There is computer software which can aid coaches in their delivery of modelling such as ‘Dartfish’, they key components of which is the ability to slow an action down so that it is slow enough for anybody watching to comprehend what the athlete is actually doing and take notes on the various stages of the skill and desirable alignments of the body. This is better enabled in a feature within Dartfish which shows a ghost trail of the action, capturing pictures of the athlete at several different stages within the action and displaying them on the same picture so the full motion can be observed, furthermore two separe executions of the action can be displayed at once allowing comparison. This features gives the coach the option to either show the players on a laptop or presentation on a projector or print it off onto paper for players to see, this also allows the players to take a copy with them away from training sessions to study it.
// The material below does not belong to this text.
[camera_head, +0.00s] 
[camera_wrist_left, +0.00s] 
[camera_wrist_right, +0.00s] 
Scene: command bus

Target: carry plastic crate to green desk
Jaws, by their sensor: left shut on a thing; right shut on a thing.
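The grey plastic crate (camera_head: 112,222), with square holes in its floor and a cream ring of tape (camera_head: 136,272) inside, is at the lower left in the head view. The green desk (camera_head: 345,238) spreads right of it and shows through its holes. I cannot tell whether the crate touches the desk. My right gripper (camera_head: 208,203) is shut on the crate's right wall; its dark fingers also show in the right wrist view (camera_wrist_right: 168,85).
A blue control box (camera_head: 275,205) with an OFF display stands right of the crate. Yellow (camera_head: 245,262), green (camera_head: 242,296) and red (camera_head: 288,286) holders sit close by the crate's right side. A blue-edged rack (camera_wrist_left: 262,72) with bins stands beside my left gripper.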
In accordance with the key principle of training ‘Specificity’ the most effective way to improve at a sport or particular skill is to that exact same thing your wanting to better at. However this can be problematic as it is quite possible for a striker within football to go throughout a whole game with 0 attempts on goal (Shots) either on or off target, this is a concern as he/she has been unable to work upon their shooting ability within game, it is probable that they have been completely isolated from the game and have done little more than the occasional run for the ball and holding position. If the coach wants to focus on improving the strikers ability to as the name suggest ‘strike’ the ball, they will need to simulate situations within a match in their training programe.
I would sugest the following strategy;
1. Allow the striker to take shots on an empty net from close range
2. Once profficient at that move the ball progressively further out, still with no opposing Goalkeeper
3. Move the striker back to close range but this time introduce a goalkeeper
4. Once profficient move the back progressively back, this time in the presence of the opposition Goalkeeper.
5. Allow the striker to shoot from close range again but have a midfield player play them a through ball pass to run onto instead of kicking the ball from a standing start as before, for greater simulation of an actual event that could occur during a competitive match.
6. Play the same ball in but from progressively further distance from the goal
7. Now include an oppositon defender, to simulate the pressure the striker will be under in an actual match scenario
Likewise a hockey coach may wish to set up a training drill that is essentially attack vs defense, a recognised method is to begin the drill in favor of the attacking team by giving them more players, this will give them a greater success rate giving them more enouragement and a sense of fulfillment, the coach can then add another defender balancing things out, giving probably a more realistic scenario of being matched one man to a man (Man marking strategy).
Simulation may also be in the form of simulating an atmosphere or environment, in most competitive sports there will be a crowd of spectators watching the game, this will obviously depend on the sport and the level it is played at. It is speculated that some players are unable to replicate what they can do on the training ground in match situations due to the pressure placed upon them by the crowd, or their very presence being a distraction, in addiction to employing a sports Psychologist to attempt to overcome it the coach may wish to bring crowds to training sessions so that the individual can become accustomed to their presence. Alternatively it may the desire to simulate the level of altitude the competition will be played at, this was evident in England’s preparation for the 2010 World cup in South Africa where head coach Fabio Capello had his player train at altitudes simillar to that they would be experiencing in the competition itself.